Niech Europa wróci do korzeni
Kolejny z posłów PiS, Krzysztof Szczerski stwierdził, że Europa powinna przejść proces deregulacji, powinna tworzyć wspólnotę państw równych wobec siebie, ponadto powinna być policentryczna, solidarna i otwarta, musi też wrócić do swoich korzeni. - Ponadnarodowy system ma gwarantować równe prawa i obowiązki państw członkowskich - podkreślił. Z kolei poseł Piotr Naimski stwierdził, że Niemcy "krok po kroku zmierzają do prymatu w Europie".
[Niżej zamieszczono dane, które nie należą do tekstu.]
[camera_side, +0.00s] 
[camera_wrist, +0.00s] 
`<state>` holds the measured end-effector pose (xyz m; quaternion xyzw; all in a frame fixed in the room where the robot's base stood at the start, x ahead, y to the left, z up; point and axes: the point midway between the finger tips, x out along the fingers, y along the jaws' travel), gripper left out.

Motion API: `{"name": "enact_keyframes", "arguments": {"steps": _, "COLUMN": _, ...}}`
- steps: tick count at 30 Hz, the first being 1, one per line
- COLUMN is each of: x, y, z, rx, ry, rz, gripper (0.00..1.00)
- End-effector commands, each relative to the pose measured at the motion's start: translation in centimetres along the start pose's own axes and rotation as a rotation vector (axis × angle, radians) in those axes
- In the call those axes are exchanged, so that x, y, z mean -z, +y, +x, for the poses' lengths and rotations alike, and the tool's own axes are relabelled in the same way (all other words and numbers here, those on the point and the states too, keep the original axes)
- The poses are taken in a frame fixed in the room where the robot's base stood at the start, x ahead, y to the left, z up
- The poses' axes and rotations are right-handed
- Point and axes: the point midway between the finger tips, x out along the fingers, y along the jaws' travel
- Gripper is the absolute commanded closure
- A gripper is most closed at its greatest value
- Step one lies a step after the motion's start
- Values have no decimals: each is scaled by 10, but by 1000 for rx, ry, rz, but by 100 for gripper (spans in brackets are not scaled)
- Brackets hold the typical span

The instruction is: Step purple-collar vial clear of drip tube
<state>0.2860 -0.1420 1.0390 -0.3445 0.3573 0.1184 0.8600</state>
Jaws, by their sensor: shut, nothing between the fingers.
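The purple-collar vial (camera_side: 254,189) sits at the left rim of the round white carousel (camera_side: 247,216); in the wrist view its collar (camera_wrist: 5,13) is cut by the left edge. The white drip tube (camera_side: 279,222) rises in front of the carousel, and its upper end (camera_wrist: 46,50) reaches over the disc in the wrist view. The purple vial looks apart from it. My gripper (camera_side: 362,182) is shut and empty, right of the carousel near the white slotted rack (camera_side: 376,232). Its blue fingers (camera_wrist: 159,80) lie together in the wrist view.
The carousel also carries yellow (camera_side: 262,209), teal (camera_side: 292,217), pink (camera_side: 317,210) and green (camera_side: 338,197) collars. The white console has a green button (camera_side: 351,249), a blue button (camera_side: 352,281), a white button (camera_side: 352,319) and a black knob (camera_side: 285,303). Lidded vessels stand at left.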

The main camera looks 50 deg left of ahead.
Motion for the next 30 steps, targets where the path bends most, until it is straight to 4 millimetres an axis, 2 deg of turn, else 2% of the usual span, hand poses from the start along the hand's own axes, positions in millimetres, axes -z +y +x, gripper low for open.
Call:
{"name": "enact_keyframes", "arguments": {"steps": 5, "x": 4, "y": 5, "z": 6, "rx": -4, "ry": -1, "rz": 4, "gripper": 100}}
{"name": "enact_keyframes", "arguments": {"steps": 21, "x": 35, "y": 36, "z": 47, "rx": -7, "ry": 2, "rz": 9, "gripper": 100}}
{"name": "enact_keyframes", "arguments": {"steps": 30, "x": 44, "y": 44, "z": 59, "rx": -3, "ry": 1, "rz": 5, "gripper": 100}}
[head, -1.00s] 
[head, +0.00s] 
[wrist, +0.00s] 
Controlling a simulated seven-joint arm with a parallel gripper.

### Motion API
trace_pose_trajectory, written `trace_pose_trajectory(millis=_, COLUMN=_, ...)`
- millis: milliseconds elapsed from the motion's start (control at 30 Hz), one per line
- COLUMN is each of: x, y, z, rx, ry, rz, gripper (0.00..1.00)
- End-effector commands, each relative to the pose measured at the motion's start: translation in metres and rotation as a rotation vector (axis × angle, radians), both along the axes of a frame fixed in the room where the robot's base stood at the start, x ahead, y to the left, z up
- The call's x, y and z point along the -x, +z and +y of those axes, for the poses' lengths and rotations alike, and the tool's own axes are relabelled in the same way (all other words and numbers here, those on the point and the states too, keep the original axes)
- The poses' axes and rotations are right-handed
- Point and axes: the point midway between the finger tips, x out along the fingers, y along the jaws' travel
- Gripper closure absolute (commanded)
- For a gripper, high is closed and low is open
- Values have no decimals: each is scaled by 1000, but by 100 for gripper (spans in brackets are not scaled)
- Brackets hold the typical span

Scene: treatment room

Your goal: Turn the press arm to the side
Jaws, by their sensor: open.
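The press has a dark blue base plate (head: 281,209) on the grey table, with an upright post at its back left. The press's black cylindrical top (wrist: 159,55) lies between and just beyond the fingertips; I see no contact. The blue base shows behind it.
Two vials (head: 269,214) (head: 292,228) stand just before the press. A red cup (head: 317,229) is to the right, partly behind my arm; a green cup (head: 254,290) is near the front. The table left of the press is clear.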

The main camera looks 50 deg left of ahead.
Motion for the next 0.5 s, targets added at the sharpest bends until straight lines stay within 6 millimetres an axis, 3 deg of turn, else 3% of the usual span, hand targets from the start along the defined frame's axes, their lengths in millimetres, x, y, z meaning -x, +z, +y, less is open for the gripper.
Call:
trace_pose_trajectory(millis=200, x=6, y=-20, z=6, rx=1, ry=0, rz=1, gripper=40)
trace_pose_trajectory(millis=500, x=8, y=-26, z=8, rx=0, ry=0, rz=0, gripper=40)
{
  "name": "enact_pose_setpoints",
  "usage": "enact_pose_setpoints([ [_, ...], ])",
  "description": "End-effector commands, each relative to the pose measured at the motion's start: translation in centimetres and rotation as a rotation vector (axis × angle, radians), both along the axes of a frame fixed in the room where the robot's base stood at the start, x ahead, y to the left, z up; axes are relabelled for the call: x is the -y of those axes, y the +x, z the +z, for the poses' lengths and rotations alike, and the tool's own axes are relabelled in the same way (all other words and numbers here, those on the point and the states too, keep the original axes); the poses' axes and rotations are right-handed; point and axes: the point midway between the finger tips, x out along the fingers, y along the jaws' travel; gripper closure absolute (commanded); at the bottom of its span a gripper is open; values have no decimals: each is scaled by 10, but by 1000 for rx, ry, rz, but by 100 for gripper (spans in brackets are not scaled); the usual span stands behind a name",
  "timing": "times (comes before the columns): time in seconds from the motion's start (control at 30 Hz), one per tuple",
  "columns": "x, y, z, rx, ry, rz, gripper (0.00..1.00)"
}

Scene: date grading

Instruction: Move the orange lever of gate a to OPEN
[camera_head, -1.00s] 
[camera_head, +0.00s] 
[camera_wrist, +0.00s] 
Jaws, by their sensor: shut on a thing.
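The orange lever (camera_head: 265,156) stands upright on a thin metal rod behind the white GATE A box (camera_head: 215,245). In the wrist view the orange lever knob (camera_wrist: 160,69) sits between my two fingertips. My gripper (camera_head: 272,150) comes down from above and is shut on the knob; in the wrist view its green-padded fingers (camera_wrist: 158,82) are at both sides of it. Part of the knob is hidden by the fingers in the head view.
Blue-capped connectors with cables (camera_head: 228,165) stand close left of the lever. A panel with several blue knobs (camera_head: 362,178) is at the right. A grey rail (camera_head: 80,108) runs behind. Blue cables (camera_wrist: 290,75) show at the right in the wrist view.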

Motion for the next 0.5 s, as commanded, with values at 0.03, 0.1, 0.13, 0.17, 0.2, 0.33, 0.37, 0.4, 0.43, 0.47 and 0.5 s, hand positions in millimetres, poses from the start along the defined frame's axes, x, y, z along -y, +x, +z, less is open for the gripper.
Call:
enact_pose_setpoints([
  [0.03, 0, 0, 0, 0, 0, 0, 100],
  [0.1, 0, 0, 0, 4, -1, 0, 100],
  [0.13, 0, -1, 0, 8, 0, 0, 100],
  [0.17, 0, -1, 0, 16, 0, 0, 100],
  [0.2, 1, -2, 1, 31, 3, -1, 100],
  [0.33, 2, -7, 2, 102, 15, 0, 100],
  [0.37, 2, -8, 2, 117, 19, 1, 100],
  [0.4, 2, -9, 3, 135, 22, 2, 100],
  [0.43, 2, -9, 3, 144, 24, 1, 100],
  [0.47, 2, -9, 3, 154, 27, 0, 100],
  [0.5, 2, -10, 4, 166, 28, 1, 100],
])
"Obecny kształt UE jest patologią"
W trakcie dyskusji posłanka Krystyna Pawłowicz przekonywała, że jest wiele rzeczy, które przemawiają za odrzuceniem obecnego kształtu UE, który - jak oceniła - jest "patologią". - Silniejsze państwa robią co chcą ze słabszymi - oceniła. Pawłowicz powiedziała, że "europeizacja" doprowadziła do równoległego obowiązywania dwóch, często sprzecznych systemów prawnych polskiego i europejskiego. - Europeizacja jest recydywą socjalizmu. Mamy kary za reglamentację, tresurę karami - dodała.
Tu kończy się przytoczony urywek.